Another difficulty lies in densely changing textured surfaces. It is challenging to discern whether pixels with repeated textures are on the same depth plane or different depth planes. And ambiguities often occur over shadows and large specular reflection surfaces.

By exploiting light field imaging, which captures more rays and generates high-dimensional data, the proposed hierarchical baseline stereo-matching method aims to recover accurate geometric details and handle illumination changes rapidly (in less than one second).

Figure 6 shows depth estimation results for the hand gesture with point cloud outputs. Objects with strongly textured Lambertian surfaces under uniform lighting are the best cases for the proposed framework. Because of the angular viewpoint difference in the light field raw images, we can recover accurate local geometric details for a small object at a distance.

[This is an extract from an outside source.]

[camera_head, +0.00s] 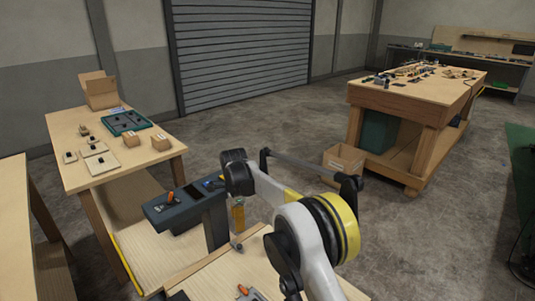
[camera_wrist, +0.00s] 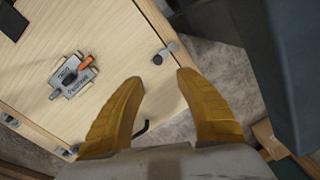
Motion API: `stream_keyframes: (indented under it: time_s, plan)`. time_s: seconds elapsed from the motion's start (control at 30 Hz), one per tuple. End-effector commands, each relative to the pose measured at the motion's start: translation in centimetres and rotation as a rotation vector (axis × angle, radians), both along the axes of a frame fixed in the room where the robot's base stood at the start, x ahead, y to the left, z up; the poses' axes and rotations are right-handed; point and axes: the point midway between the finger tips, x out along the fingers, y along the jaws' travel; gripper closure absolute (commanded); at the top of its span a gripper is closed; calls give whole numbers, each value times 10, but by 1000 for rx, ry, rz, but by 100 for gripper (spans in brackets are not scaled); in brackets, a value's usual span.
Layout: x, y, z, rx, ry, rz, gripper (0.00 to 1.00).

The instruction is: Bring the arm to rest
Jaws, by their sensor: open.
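My arm (camera_head: 315,235) is raised and bent over the near wooden table (camera_head: 205,280) in the head view. My gripper (camera_wrist: 160,79) has two yellow fingers that are apart, with nothing between them. In the head view my gripper (camera_head: 238,218) points down beside the dark grey console (camera_head: 160,212), just right of its post. The console carries an orange lever and a dark screen. Its dark side (camera_wrist: 268,60) fills the right of the wrist view, close to one finger.
A small grey plate with an orange lever (camera_wrist: 72,76) lies on the near table, left of my fingers in the wrist view. A side table (camera_head: 75,125) with boxes stands at left. A workbench (camera_head: 410,95) stands at right, with a cardboard box (camera_head: 343,162) near it. Open floor lies between.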

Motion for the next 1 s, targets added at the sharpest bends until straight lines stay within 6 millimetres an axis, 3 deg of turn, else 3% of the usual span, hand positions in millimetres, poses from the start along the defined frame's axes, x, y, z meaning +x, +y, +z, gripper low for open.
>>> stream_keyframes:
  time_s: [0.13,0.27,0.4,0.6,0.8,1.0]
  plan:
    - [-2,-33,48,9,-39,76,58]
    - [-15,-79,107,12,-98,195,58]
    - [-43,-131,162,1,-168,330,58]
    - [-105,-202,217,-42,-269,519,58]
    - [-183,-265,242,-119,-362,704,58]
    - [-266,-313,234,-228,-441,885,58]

Figure 6. Experimental results for the hand. Top: center sub-aperture image. Middle: depth map. Bottom: zoom-in point cloud outputs.

5. Conclusions

In this paper, in order to develop an online-processing light field platform based on the lab-designed camera, we present a depth estimation framework through hierarchical baseline stereo-matching from a pair of light field raw images. Due to limitations in generalizability, applying deep learning models without specific training is particularly challenging for real-world scenes. By fusing macro-pixel-wise coarse stereo-matching and pixel-wise fine stereo-matching, along with a post-refinement pre-trained network, the proposed method has been evaluated as significantly more effective, showing a range of accuracy improvements in handling real-world small objects at a distance.

In the future, a lot of work is needed to produce an exceptionally accurate, robust, and efficient depth estimation framework for objects with challenging textures under various lighting conditions using light field cameras. Also, a large dataset will be constructed to train deep learning models.